● **Task objective**:
Nothing in the data should change when you return it, but leave the pictures out.

═════ Record set

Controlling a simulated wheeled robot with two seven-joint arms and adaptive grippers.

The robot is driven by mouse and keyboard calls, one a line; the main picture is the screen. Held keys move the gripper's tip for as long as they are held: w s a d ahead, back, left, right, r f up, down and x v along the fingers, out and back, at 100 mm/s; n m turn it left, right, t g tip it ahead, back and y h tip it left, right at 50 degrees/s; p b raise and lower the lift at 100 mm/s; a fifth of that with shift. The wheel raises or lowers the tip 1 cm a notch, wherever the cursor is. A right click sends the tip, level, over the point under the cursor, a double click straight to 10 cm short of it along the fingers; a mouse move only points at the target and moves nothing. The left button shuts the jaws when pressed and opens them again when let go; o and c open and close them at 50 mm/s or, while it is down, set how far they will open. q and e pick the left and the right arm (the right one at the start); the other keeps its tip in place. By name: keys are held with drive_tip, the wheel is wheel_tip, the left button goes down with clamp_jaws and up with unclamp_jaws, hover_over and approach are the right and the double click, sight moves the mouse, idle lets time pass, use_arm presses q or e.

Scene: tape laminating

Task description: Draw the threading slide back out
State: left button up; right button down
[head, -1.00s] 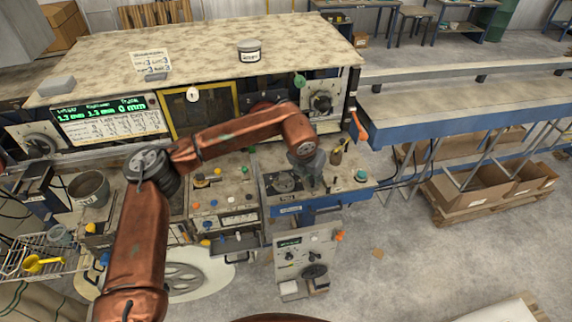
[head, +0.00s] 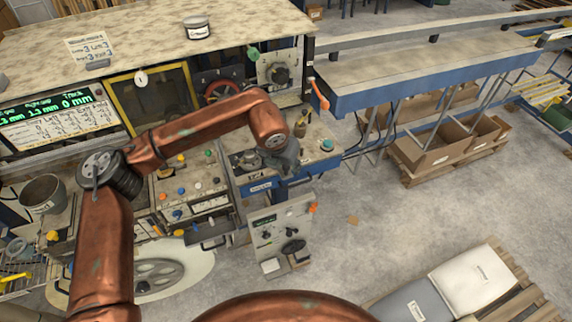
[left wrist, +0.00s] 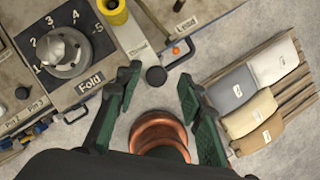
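My left gripper (left wrist: 160,102) is open and empty, with a dark green finger on each side of the left wrist view. In the head view the left gripper (head: 287,160) hangs over the blue-fronted bench unit (head: 262,187). A pale strip (left wrist: 137,42) with a small label, which seems to read "Thread", lies between the fold dial and the "Lead" plate. It may be the threading slide. A round black knob (left wrist: 156,76) stands at its near end, between and beyond my fingertips, apart from both. My right gripper is in neither view.
A "Fold" dial (left wrist: 66,52) and a yellow cylinder (left wrist: 113,10) stand near the strip. An orange knob (left wrist: 176,50) sits by the "Lead" plate. Labelled sacks (left wrist: 248,115) lie on a pallet at right. A control box (head: 283,235) stands below the unit. Open floor lies right of it.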

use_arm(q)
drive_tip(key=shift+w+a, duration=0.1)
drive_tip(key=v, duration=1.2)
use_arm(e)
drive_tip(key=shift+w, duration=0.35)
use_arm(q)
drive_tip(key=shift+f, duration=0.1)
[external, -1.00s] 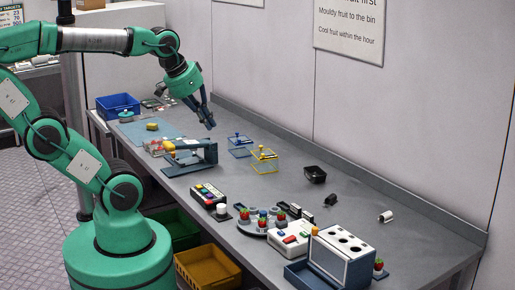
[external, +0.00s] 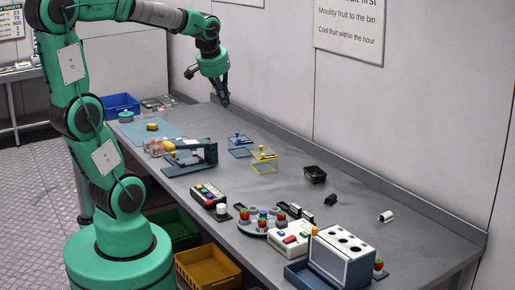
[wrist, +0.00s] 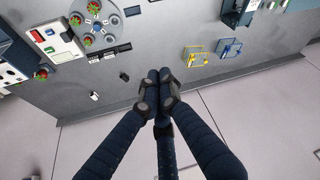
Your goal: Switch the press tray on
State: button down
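My gripper (external: 223,98) hangs over the back part of the table, close to the wall side and empty. Its dark fingertips (wrist: 160,76) meet in the wrist view. A blue press-like device (external: 207,153) with a yellow part stands left of the middle of the table, in front of my gripper and apart from it. A dark control box (external: 208,195) with several coloured buttons lies nearer the camera. A white box (external: 291,238) with red and green buttons stands at the front right. I cannot tell which of these controls the press tray.
A yellow wire frame (external: 264,160) and a blue wire frame (external: 240,147) stand near the press. A black tray (external: 315,174) and a round carousel (external: 254,226) with berries are further right. A wall (external: 410,120) bounds the back. Bare table lies around the black tray.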

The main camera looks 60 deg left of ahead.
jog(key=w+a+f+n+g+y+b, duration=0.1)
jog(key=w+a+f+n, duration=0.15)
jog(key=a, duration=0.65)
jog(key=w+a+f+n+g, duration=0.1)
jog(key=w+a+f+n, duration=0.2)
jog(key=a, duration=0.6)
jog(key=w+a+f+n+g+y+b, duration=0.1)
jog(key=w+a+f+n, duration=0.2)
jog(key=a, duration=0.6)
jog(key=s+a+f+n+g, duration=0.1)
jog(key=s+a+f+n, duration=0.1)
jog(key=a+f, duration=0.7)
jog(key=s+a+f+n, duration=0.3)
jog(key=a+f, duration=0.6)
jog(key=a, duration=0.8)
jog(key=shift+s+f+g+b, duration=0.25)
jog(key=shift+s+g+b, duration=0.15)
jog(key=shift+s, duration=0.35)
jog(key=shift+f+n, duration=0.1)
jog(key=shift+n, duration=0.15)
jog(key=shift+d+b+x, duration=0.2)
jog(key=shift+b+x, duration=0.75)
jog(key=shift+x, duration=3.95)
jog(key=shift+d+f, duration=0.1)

══════════

● **Exercise solution**:
Controlling a simulated wheeled robot with two seven-joint arms and adaptive grippers.

The robot is driven by mouse and keyboard calls, one a line; the main picture is the screen. Held keys move the gripper's tip for as long as they are held: w s a d ahead, back, left, right, r f up, down and x v along the fingers, out and back, at 100 mm/s; n m turn it left, right, t g tip it ahead, back and y h tip it left, right at 50 degrees/s; p b raise and lower the lift at 100 mm/s; a fifth of that with shift. The wheel raises or lowers the tip 1 cm a notch, wherever the cursor is. A right click sends the tip, level, over the point under the cursor, a double click straight to 10 cm short of it along the fingers; a mouse move only points at the target and moves nothing. The left button shuts the jaws when pressed and opens them again when let go; o and c open and close them at 50 mm/s or, while it is down, set how far they will open. q and e pick the left and the right arm (the right one at the start); the other keeps its tip in place. By name: keys are held with drive_tip, the wheel is wheel_tip, the left button goes down with clamp_jaws and up with unclamp_jaws, hover_over and approach are the right and the double click, sight moves the mouse, idle lets time pass, use_arm presses q or e.

Scene: tape laminating

Task description: Draw the threading slide back out
State: left button up; right button down
[head, -1.00s] 
[head, +0.00s] 
[left wrist, +0.00s] 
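My left gripper (left wrist: 160,102) is open and empty, with a dark green finger on each side of the left wrist view. In the head view the left gripper (head: 287,160) hangs over the blue-fronted bench unit (head: 262,187). A pale strip (left wrist: 137,42) with a small label, which seems to read "Thread", lies between the fold dial and the "Lead" plate. It may be the threading slide. A round black knob (left wrist: 156,76) stands at its near end, between and beyond my fingertips, apart from both. My right gripper is in neither view.
A "Fold" dial (left wrist: 66,52) and a yellow cylinder (left wrist: 113,10) stand near the strip. An orange knob (left wrist: 176,50) sits by the "Lead" plate. Labelled sacks (left wrist: 248,115) lie on a pallet at right. A control box (head: 283,235) stands below the unit. Open floor lies right of it.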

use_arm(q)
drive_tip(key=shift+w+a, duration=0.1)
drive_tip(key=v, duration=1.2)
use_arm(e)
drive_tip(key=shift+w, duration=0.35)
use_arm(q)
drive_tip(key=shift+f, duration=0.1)
[external, -1.00s] 
[external, +0.00s] 
[wrist, +0.00s] 
Your goal: Switch the press tray on
State: button down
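My gripper (external: 223,98) hangs over the back part of the table, close to the wall side and empty. Its dark fingertips (wrist: 160,76) meet in the wrist view. A blue press-like device (external: 207,153) with a yellow part stands left of the middle of the table, in front of my gripper and apart from it. A dark control box (external: 208,195) with several coloured buttons lies nearer the camera. A white box (external: 291,238) with red and green buttons stands at the front right. I cannot tell which of these controls the press tray.
A yellow wire frame (external: 264,160) and a blue wire frame (external: 240,147) stand near the press. A black tray (external: 315,174) and a round carousel (external: 254,226) with berries are further right. A wall (external: 410,120) bounds the back. Bare table lies around the black tray.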

The main camera looks 60 deg left of ahead.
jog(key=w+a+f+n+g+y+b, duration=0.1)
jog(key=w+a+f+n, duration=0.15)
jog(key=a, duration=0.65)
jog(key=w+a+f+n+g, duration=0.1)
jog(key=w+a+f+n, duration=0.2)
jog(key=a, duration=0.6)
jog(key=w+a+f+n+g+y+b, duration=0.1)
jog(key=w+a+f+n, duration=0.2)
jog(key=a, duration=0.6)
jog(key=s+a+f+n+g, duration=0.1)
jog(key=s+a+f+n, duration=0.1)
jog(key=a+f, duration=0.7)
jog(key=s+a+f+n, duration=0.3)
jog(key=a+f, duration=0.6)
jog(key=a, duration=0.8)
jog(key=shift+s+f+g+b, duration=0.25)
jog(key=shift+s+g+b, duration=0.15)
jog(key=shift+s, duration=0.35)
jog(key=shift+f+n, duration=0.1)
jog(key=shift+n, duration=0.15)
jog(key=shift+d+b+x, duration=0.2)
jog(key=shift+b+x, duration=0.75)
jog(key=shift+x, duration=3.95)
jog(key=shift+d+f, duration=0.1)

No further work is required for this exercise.